Objective:
Will you give every entry again exactly as it stands?

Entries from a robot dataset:

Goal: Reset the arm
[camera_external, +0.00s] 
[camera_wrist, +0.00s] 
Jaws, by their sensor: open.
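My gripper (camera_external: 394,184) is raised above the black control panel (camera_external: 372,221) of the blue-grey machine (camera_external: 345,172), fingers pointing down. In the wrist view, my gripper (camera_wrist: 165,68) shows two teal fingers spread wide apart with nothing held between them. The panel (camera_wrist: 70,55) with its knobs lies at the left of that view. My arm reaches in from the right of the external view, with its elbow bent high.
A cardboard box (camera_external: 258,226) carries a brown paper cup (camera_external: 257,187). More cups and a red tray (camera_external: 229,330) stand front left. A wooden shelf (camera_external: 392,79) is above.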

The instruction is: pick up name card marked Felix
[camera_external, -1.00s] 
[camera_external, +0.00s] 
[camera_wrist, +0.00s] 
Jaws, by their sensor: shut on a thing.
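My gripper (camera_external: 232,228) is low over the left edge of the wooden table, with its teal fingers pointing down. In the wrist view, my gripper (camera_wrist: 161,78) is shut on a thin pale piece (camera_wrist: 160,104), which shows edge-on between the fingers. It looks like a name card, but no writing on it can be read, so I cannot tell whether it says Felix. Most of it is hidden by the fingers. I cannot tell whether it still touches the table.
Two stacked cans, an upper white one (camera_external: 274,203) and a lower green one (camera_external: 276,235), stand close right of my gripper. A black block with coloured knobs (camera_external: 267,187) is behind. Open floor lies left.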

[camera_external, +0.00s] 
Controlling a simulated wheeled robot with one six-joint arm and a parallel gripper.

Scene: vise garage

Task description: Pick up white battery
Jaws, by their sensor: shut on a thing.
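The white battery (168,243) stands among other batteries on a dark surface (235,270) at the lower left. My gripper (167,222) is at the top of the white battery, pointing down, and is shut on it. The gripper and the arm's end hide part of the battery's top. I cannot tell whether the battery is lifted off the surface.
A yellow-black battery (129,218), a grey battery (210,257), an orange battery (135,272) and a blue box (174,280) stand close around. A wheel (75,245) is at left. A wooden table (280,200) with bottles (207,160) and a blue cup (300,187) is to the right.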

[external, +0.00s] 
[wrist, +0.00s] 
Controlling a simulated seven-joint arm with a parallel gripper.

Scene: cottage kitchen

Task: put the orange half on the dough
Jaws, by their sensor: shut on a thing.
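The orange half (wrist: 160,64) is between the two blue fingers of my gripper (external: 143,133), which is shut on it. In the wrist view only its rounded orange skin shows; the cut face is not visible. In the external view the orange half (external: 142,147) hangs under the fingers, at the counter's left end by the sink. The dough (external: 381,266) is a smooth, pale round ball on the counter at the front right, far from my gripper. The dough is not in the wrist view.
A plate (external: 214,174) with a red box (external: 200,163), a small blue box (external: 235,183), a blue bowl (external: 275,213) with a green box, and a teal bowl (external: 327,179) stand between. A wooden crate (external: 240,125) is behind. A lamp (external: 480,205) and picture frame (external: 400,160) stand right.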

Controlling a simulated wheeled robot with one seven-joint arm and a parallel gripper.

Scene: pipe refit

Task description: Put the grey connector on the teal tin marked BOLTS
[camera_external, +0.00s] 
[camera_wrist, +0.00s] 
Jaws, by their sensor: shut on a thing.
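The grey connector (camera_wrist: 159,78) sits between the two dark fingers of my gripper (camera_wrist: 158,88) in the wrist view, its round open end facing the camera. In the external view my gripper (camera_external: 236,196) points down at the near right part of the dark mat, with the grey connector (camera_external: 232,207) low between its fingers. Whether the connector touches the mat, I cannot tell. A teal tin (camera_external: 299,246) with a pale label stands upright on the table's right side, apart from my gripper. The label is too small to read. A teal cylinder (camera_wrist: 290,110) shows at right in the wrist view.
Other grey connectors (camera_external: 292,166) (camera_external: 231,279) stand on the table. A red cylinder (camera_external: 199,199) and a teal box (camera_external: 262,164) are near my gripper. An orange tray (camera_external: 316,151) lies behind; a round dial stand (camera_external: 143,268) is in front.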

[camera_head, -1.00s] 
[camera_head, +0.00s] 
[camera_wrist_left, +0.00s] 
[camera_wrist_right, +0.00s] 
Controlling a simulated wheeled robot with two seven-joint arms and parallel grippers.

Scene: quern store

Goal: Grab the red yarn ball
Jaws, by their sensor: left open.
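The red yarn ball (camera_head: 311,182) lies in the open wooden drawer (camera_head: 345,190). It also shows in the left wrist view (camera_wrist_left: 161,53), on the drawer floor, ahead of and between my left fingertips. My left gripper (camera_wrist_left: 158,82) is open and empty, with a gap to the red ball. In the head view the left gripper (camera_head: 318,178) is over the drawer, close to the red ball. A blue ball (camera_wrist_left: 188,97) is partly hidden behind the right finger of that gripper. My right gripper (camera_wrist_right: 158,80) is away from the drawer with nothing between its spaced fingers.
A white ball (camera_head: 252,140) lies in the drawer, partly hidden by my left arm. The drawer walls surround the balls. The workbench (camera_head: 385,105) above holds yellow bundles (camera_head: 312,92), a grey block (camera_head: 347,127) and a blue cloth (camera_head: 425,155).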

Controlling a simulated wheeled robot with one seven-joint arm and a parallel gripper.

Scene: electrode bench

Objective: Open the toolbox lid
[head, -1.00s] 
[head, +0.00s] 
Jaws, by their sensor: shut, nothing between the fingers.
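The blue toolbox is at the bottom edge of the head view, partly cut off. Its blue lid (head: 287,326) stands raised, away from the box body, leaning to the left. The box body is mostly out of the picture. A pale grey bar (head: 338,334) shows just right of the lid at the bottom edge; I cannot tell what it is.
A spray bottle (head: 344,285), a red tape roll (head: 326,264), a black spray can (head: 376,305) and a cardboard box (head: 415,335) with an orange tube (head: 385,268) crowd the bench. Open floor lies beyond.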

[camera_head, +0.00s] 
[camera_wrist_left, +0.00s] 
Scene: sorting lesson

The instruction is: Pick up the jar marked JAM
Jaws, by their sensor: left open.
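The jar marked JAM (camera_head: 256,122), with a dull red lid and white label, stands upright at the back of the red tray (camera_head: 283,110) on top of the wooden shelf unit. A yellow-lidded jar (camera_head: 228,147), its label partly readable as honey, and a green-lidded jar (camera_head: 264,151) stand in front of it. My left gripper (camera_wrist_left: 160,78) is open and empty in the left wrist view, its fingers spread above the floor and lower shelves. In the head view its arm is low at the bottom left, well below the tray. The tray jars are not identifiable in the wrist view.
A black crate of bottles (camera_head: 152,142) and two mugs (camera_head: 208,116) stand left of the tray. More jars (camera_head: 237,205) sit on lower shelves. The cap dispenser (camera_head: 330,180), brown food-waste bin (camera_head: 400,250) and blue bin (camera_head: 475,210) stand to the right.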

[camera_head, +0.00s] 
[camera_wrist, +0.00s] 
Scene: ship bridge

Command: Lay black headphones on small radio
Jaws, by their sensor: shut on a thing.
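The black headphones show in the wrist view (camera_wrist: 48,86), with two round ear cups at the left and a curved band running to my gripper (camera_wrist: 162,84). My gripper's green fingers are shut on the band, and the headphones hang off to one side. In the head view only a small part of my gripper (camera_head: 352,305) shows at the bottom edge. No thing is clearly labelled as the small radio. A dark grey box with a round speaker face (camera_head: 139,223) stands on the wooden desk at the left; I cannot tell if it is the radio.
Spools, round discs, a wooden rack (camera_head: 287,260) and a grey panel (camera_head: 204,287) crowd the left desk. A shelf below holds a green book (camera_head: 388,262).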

Result of the task:
Goal: Reset the arm
[camera_external, +0.00s] 
[camera_wrist, +0.00s] 
Jaws, by their sensor: open.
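My gripper (camera_external: 394,184) is raised above the black control panel (camera_external: 372,221) of the blue-grey machine (camera_external: 345,172), fingers pointing down. In the wrist view, my gripper (camera_wrist: 165,68) shows two teal fingers spread wide apart with nothing held between them. The panel (camera_wrist: 70,55) with its knobs lies at the left of that view. My arm reaches in from the right of the external view, with its elbow bent high.
A cardboard box (camera_external: 258,226) carries a brown paper cup (camera_external: 257,187). More cups and a red tray (camera_external: 229,330) stand front left. A wooden shelf (camera_external: 392,79) is above.

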The instruction is: pick up name card marked Felix
[camera_external, -1.00s] 
[camera_external, +0.00s] 
[camera_wrist, +0.00s] 
Jaws, by their sensor: shut on a thing.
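My gripper (camera_external: 232,228) is low over the left edge of the wooden table, with its teal fingers pointing down. In the wrist view, my gripper (camera_wrist: 161,78) is shut on a thin pale piece (camera_wrist: 160,104), which shows edge-on between the fingers. It looks like a name card, but no writing on it can be read, so I cannot tell whether it says Felix. Most of it is hidden by the fingers. I cannot tell whether it still touches the table.
Two stacked cans, an upper white one (camera_external: 274,203) and a lower green one (camera_external: 276,235), stand close right of my gripper. A black block with coloured knobs (camera_external: 267,187) is behind. Open floor lies left.

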[camera_external, +0.00s] 
Controlling a simulated wheeled robot with one six-joint arm and a parallel gripper.

Scene: vise garage

Task description: Pick up white battery
Jaws, by their sensor: shut on a thing.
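The white battery (168,243) stands among other batteries on a dark surface (235,270) at the lower left. My gripper (167,222) is at the top of the white battery, pointing down, and is shut on it. The gripper and the arm's end hide part of the battery's top. I cannot tell whether the battery is lifted off the surface.
A yellow-black battery (129,218), a grey battery (210,257), an orange battery (135,272) and a blue box (174,280) stand close around. A wheel (75,245) is at left. A wooden table (280,200) with bottles (207,160) and a blue cup (300,187) is to the right.

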[external, +0.00s] 
[wrist, +0.00s] 
Controlling a simulated seven-joint arm with a parallel gripper.

Scene: cottage kitchen

Task: put the orange half on the dough
Jaws, by their sensor: shut on a thing.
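The orange half (wrist: 160,64) is between the two blue fingers of my gripper (external: 143,133), which is shut on it. In the wrist view only its rounded orange skin shows; the cut face is not visible. In the external view the orange half (external: 142,147) hangs under the fingers, at the counter's left end by the sink. The dough (external: 381,266) is a smooth, pale round ball on the counter at the front right, far from my gripper. The dough is not in the wrist view.
A plate (external: 214,174) with a red box (external: 200,163), a small blue box (external: 235,183), a blue bowl (external: 275,213) with a green box, and a teal bowl (external: 327,179) stand between. A wooden crate (external: 240,125) is behind. A lamp (external: 480,205) and picture frame (external: 400,160) stand right.

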Controlling a simulated wheeled robot with one seven-joint arm and a parallel gripper.

Scene: pipe refit

Task description: Put the grey connector on the teal tin marked BOLTS
[camera_external, +0.00s] 
[camera_wrist, +0.00s] 
Jaws, by their sensor: shut on a thing.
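The grey connector (camera_wrist: 159,78) sits between the two dark fingers of my gripper (camera_wrist: 158,88) in the wrist view, its round open end facing the camera. In the external view my gripper (camera_external: 236,196) points down at the near right part of the dark mat, with the grey connector (camera_external: 232,207) low between its fingers. Whether the connector touches the mat, I cannot tell. A teal tin (camera_external: 299,246) with a pale label stands upright on the table's right side, apart from my gripper. The label is too small to read. A teal cylinder (camera_wrist: 290,110) shows at right in the wrist view.
Other grey connectors (camera_external: 292,166) (camera_external: 231,279) stand on the table. A red cylinder (camera_external: 199,199) and a teal box (camera_external: 262,164) are near my gripper. An orange tray (camera_external: 316,151) lies behind; a round dial stand (camera_external: 143,268) is in front.

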[camera_head, -1.00s] 
[camera_head, +0.00s] 
[camera_wrist_left, +0.00s] 
[camera_wrist_right, +0.00s] 
Controlling a simulated wheeled robot with two seven-joint arms and parallel grippers.

Scene: quern store

Goal: Grab the red yarn ball
Jaws, by their sensor: left open.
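The red yarn ball (camera_head: 311,182) lies in the open wooden drawer (camera_head: 345,190). It also shows in the left wrist view (camera_wrist_left: 161,53), on the drawer floor, ahead of and between my left fingertips. My left gripper (camera_wrist_left: 158,82) is open and empty, with a gap to the red ball. In the head view the left gripper (camera_head: 318,178) is over the drawer, close to the red ball. A blue ball (camera_wrist_left: 188,97) is partly hidden behind the right finger of that gripper. My right gripper (camera_wrist_right: 158,80) is away from the drawer with nothing between its spaced fingers.
A white ball (camera_head: 252,140) lies in the drawer, partly hidden by my left arm. The drawer walls surround the balls. The workbench (camera_head: 385,105) above holds yellow bundles (camera_head: 312,92), a grey block (camera_head: 347,127) and a blue cloth (camera_head: 425,155).

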Controlling a simulated wheeled robot with one seven-joint arm and a parallel gripper.

Scene: electrode bench

Objective: Open the toolbox lid
[head, -1.00s] 
[head, +0.00s] 
Jaws, by their sensor: shut, nothing between the fingers.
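The blue toolbox is at the bottom edge of the head view, partly cut off. Its blue lid (head: 287,326) stands raised, away from the box body, leaning to the left. The box body is mostly out of the picture. A pale grey bar (head: 338,334) shows just right of the lid at the bottom edge; I cannot tell what it is.
A spray bottle (head: 344,285), a red tape roll (head: 326,264), a black spray can (head: 376,305) and a cardboard box (head: 415,335) with an orange tube (head: 385,268) crowd the bench. Open floor lies beyond.

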[camera_head, +0.00s] 
[camera_wrist_left, +0.00s] 
Scene: sorting lesson

The instruction is: Pick up the jar marked JAM
Jaws, by their sensor: left open.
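The jar marked JAM (camera_head: 256,122), with a dull red lid and white label, stands upright at the back of the red tray (camera_head: 283,110) on top of the wooden shelf unit. A yellow-lidded jar (camera_head: 228,147), its label partly readable as honey, and a green-lidded jar (camera_head: 264,151) stand in front of it. My left gripper (camera_wrist_left: 160,78) is open and empty in the left wrist view, its fingers spread above the floor and lower shelves. In the head view its arm is low at the bottom left, well below the tray. The tray jars are not identifiable in the wrist view.
A black crate of bottles (camera_head: 152,142) and two mugs (camera_head: 208,116) stand left of the tray. More jars (camera_head: 237,205) sit on lower shelves. The cap dispenser (camera_head: 330,180), brown food-waste bin (camera_head: 400,250) and blue bin (camera_head: 475,210) stand to the right.

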[camera_head, +0.00s] 
[camera_wrist, +0.00s] 
Scene: ship bridge

Command: Lay black headphones on small radio
Jaws, by their sensor: shut on a thing.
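The black headphones show in the wrist view (camera_wrist: 48,86), with two round ear cups at the left and a curved band running to my gripper (camera_wrist: 162,84). My gripper's green fingers are shut on the band, and the headphones hang off to one side. In the head view only a small part of my gripper (camera_head: 352,305) shows at the bottom edge. No thing is clearly labelled as the small radio. A dark grey box with a round speaker face (camera_head: 139,223) stands on the wooden desk at the left; I cannot tell if it is the radio.
Spools, round discs, a wooden rack (camera_head: 287,260) and a grey panel (camera_head: 204,287) crowd the left desk. A shelf below holds a green book (camera_head: 388,262).

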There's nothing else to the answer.